I\'m not entirely sure what is going on here but it appears that stdout is being buffered when I run my code in a container, but not if I run it on the host or on OSX.
h
I faced same issue and looks like root cause is "stdout buffering". You can start reading http://www.pixelbeat.org/programming/stdio_buffering/ and google in case of any additional question. I failed to resolve it by "stdbuf" or any linux/app settings and changed source code of the console app I want to dockerize to proceed with file flush on each write.
(my configuration is strange because of a lot of reason, but it is: the app has configured log output to the file named "/dev/stdout" and it performs file_flush on each log write and docker can show messages in real time on "docker logs -f XXXXX")

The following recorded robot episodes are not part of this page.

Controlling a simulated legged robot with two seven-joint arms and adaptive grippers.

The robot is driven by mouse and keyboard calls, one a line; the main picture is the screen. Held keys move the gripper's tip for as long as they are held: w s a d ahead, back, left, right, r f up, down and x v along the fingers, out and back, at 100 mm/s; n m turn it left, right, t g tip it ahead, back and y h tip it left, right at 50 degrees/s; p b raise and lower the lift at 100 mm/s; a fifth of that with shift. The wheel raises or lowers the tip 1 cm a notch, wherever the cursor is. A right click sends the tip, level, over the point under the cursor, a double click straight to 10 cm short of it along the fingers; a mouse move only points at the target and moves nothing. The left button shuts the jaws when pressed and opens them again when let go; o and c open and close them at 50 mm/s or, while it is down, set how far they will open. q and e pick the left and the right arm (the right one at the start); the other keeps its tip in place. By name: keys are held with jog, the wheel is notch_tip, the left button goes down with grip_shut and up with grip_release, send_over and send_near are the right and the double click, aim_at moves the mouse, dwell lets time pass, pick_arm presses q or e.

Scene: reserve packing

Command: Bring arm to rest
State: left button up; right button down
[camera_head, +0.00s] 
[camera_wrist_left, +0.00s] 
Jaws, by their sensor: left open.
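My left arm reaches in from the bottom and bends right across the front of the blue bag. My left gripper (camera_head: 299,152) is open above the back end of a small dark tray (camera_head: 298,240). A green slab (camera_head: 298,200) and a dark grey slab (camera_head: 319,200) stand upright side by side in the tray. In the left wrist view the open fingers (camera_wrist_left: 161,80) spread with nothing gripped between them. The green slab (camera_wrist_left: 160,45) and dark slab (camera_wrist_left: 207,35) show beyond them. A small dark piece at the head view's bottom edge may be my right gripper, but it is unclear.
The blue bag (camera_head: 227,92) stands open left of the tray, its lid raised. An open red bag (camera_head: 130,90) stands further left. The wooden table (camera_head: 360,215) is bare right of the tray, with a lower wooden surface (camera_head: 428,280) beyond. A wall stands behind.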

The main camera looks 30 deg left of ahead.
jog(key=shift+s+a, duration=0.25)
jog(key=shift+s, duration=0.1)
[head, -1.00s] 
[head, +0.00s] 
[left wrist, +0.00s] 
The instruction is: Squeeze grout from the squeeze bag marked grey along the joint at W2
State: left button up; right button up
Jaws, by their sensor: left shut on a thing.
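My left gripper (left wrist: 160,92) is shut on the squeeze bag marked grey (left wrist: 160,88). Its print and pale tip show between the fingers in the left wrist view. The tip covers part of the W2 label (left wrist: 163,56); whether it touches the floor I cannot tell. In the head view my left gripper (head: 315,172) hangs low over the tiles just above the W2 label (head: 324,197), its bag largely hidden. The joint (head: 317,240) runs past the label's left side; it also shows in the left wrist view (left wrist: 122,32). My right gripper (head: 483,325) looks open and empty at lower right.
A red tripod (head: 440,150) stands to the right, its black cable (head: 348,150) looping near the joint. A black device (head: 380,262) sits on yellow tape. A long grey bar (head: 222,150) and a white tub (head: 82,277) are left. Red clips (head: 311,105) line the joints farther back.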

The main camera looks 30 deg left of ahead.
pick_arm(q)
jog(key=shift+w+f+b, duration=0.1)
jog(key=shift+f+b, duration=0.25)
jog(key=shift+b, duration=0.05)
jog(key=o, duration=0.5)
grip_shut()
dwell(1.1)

Is this what you're asking?
Why am I seeing my output in chunks? Is it being buffered and flushed somewhere?
Yes. Your Docker container is running on a Docker engine (possibly wrapped by a Docker machine) and your commands are being run from a client. Even if your engine is installed locally and you're running your container in interactive mode, the commands you're entering and the output you're seeing are still basically the results of HTTP requests against localhost
. (Or Unix Socket or TTY communications.) (I'm simplifying.) Docker is routing I/O through your network drivers, i.e. its stdout has to be flushed to a (virtual?) network connection, and then the client flushes that to your stdout.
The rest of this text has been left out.